Robot motion calls:
——

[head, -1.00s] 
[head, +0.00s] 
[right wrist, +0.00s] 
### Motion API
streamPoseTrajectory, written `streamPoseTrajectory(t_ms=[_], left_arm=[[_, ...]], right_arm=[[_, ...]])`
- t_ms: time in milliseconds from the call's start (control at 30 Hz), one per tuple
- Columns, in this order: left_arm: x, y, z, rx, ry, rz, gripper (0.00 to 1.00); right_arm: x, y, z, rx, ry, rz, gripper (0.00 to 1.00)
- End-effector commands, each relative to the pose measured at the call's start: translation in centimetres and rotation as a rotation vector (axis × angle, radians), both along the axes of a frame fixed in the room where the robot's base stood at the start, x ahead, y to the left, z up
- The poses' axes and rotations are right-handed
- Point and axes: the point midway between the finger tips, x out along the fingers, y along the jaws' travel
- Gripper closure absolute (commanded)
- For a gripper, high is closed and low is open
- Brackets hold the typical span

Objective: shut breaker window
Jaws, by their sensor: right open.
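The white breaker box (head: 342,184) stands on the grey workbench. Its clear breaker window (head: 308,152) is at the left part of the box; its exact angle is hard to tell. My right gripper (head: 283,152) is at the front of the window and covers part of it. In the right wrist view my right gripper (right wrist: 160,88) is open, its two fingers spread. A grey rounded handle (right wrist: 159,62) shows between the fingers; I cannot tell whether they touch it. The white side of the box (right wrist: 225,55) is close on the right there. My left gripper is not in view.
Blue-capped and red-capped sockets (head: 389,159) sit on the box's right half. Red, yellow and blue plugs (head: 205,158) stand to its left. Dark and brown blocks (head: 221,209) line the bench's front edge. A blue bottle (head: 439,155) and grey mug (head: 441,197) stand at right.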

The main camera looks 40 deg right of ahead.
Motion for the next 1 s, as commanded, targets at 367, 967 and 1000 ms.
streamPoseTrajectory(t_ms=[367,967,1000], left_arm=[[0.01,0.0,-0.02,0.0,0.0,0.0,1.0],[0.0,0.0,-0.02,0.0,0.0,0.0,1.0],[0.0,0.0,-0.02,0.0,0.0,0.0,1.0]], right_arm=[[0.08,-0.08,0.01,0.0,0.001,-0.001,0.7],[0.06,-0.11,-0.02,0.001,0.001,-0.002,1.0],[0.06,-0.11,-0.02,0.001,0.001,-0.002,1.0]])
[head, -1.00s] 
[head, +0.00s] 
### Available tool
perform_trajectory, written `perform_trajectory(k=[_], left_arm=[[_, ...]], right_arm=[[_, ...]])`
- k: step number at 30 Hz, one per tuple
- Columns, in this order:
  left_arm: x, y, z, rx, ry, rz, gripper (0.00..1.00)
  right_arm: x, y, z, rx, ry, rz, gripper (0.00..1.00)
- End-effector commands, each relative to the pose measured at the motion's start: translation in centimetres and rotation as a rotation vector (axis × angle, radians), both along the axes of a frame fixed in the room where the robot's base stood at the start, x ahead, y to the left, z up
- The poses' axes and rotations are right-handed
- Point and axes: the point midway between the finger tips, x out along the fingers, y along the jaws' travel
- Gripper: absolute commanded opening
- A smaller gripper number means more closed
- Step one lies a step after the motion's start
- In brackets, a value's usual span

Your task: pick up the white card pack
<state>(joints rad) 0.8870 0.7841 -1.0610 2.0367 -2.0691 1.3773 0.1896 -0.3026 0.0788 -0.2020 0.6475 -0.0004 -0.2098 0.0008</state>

——

> [STATED GOAL]: Repeat only the lines running from the line that contains "- k: step number at 30 Hz, one per tuple" through the last line above, inclusive.

> [FULL RESPONSE]:
- k: step number at 30 Hz, one per tuple
- Columns, in this order:
  left_arm: x, y, z, rx, ry, rz, gripper (0.00..1.00)
  right_arm: x, y, z, rx, ry, rz, gripper (0.00..1.00)
- End-effector commands, each relative to the pose measured at the motion's start: translation in centimetres and rotation as a rotation vector (axis × angle, radians), both along the axes of a frame fixed in the room where the robot's base stood at the start, x ahead, y to the left, z up
- The poses' axes and rotations are right-handed
- Point and axes: the point midway between the finger tips, x out along the fingers, y along the jaws' travel
- Gripper: absolute commanded opening
- A smaller gripper number means more closed
- Step one lies a step after the motion's start
- In brackets, a value's usual span

Your task: pick up the white card pack
<state>(joints rad) 0.8870 0.7841 -1.0610 2.0367 -2.0691 1.3773 0.1896 -0.3026 0.0788 -0.2020 0.6475 -0.0004 -0.2098 0.0008</state>

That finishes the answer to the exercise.